GIVEN PROBLEM:
Take each line that has the word "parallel" and return it.

========================================================================

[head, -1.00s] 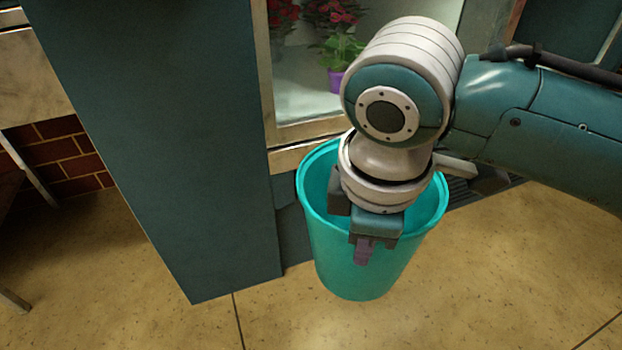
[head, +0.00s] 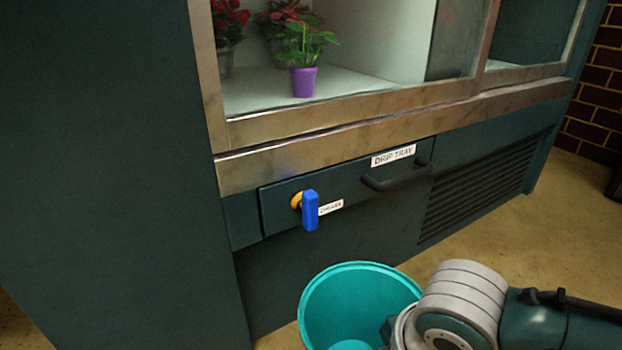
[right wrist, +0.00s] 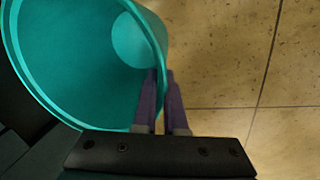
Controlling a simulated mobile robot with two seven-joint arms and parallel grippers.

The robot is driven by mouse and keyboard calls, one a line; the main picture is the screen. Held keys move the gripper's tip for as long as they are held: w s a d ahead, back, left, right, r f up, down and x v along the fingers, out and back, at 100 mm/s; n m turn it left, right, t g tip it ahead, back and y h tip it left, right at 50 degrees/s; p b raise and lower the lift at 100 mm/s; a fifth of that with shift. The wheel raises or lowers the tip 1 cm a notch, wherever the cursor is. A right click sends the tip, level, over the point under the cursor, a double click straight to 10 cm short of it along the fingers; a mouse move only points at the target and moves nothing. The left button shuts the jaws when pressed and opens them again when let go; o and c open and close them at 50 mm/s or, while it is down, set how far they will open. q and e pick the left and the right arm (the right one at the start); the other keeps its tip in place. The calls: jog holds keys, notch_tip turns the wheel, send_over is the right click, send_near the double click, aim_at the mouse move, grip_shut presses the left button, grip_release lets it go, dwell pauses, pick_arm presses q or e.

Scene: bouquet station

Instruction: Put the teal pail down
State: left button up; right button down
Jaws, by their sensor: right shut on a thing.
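The teal pail (head: 345,298) is at the bottom of the head view, in front of the dark cabinet base, with its open mouth facing up and its lower part cut off. No contents show in it. The pail also fills the left of the right wrist view (right wrist: 75,65). There my right gripper (right wrist: 162,78) is shut on the pail's wall at the rim, one purple finger inside and one outside. In the head view its fingers are hidden. I cannot tell whether the pail's bottom touches the floor. My left gripper is not in view.
A drip tray drawer (head: 345,185) with a dark handle (head: 398,180) and a blue lever (head: 310,210) is behind the pail. Above it, a glass case holds red flowers and a purple pot (head: 303,81). Bare tan floor (head: 490,228) lies to the right.

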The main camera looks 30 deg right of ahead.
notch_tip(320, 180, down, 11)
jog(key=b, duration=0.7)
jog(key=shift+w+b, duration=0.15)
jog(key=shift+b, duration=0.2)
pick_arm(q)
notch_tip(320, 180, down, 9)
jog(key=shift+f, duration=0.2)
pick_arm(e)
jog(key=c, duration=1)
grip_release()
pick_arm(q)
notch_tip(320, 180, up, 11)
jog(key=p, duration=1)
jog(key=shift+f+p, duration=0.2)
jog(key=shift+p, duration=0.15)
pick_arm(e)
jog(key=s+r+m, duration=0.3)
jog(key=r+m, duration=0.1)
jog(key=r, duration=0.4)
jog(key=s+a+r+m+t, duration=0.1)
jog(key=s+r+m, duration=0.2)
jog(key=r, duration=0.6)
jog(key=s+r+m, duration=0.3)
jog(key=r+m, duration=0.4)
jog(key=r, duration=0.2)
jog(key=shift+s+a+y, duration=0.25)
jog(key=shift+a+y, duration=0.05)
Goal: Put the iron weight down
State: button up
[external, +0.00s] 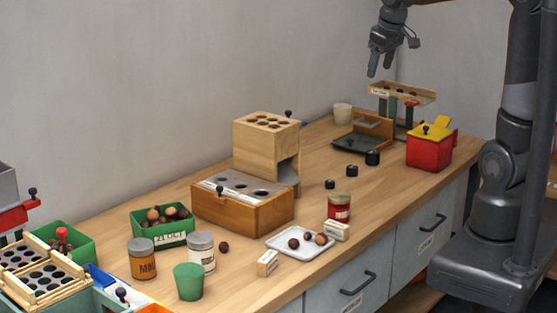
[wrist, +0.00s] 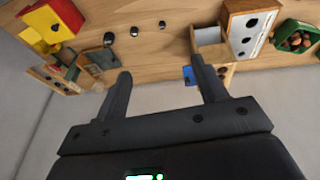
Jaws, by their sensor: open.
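Three black iron weights of different sizes stand in a row on the wooden table: the largest (external: 372,157), a middle one (external: 352,170) and the smallest (external: 330,184). They also show in the wrist view, the largest (wrist: 83,28) near the red box, then the middle one (wrist: 134,31) and the smallest (wrist: 162,24). My gripper (external: 393,58) is open and empty, high above the back of the table near the balance stand. In the wrist view my gripper (wrist: 160,68) has its fingers spread with nothing between them.
A scale with a dark plate (external: 358,144) stands behind the weights, next to a wooden-topped stand (external: 402,93). A red box with a yellow lid (external: 430,148) is to the right. A wooden dispenser (external: 262,150), a white tray (external: 285,250) and jars fill the left side.

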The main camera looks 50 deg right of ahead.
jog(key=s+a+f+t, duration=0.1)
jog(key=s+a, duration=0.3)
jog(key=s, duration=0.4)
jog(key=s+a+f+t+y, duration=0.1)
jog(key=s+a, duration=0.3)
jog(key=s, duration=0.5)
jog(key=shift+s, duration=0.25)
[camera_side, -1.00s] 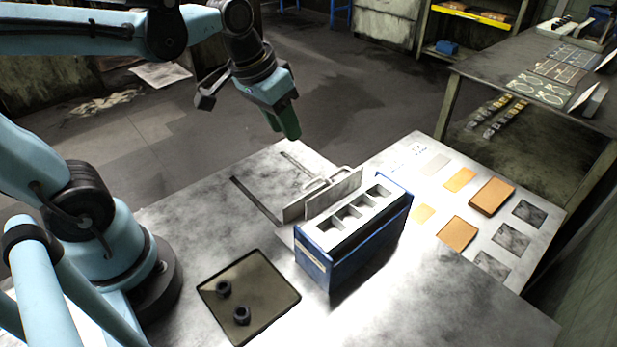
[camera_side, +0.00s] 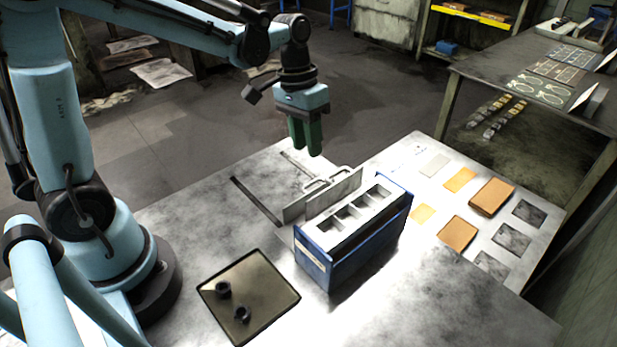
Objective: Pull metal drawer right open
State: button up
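Two upright metal plates stand beside the blue box, a nearer left one (camera_side: 296,209) and a right one (camera_side: 337,190). Bent metal handles (camera_side: 318,184) show between and behind them. Which piece is the right metal drawer I cannot tell for sure. My gripper (camera_side: 308,152) has green fingers pointing down. It is in the air, above and behind the handles in the picture, and appears apart from them. A thin dark line separates the fingers, but the angle hides how wide the gap is. I see nothing held.
The blue box (camera_side: 313,265) with a grey slotted top stands right of the plates. Dark slots (camera_side: 256,200) run in the metal table. A tray (camera_side: 262,278) with two dark nuts lies in front. Orange pieces (camera_side: 458,234) lie on the pale panel at right.

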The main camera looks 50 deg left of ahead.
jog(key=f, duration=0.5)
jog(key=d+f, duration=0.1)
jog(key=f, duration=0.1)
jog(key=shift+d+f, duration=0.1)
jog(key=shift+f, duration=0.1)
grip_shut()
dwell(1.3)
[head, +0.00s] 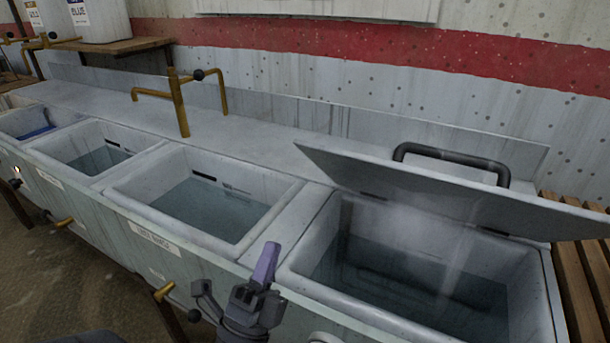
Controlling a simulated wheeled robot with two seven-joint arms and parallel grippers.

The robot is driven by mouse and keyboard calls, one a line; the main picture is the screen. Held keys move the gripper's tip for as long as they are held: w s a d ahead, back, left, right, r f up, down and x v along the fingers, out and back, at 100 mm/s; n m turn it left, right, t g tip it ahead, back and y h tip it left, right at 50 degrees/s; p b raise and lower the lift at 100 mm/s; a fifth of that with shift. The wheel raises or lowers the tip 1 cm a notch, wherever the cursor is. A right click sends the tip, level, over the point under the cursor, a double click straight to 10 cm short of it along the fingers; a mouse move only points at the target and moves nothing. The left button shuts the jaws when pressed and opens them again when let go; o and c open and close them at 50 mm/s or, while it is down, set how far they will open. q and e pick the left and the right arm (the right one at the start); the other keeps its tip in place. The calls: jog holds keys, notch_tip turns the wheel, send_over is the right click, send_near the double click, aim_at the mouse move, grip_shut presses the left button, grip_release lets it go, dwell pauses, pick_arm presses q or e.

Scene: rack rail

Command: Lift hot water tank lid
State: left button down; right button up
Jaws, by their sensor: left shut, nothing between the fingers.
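The grey hot water tank lid (440,192) stands raised and tilted at the back of the rightmost tank, with a black bar handle (452,158) along its upper side. The tank (305,262) below is open, with dark water and faint steam inside. My left gripper (263,266), grey with purple fingertips, is shut and empty. In the picture it is in front of the basin row, left of the open tank and well below the lid, apart from the handle. My right gripper is not in view.
Several open water basins (215,235) run left along the counter, and brass taps (178,100) rise behind them. Small brass valves (163,291) stick out of the front panel. A slatted wooden bench (585,265) adjoins the tank at right. A dotted wall with a red band stands behind.

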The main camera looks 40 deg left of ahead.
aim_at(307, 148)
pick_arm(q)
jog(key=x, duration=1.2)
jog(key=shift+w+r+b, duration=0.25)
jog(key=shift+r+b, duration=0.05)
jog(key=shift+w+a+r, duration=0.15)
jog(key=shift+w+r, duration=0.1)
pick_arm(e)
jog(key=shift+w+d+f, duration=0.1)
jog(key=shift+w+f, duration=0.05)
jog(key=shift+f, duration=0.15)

========================================================================

COMPLETE ANSWER:
Controlling a simulated mobile robot with two seven-joint arms and parallel grippers.
Controlling a simulated wheeled robot with two seven-joint arms and parallel grippers.

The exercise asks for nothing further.